→ STATED EXERCISE: Please write the listing below out again exactly, leaving every picture behind.

→ SUPPLIED MATERIAL:
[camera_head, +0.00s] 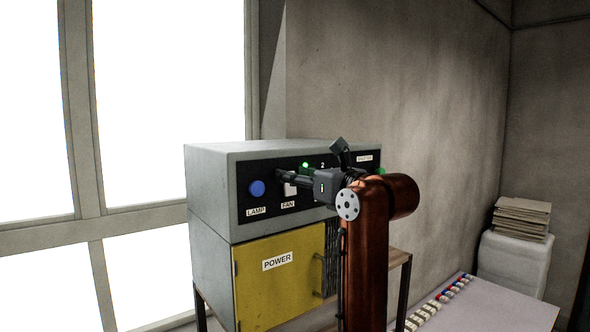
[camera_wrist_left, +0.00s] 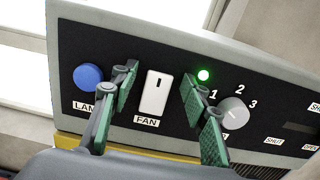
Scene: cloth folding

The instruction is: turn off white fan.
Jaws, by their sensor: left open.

→ THE SOLUTION:
[camera_head, +0.00s] 
[camera_wrist_left, +0.00s] 
Scene: cloth folding

The instruction is: turn off white fan.
Jaws, by their sensor: left open.

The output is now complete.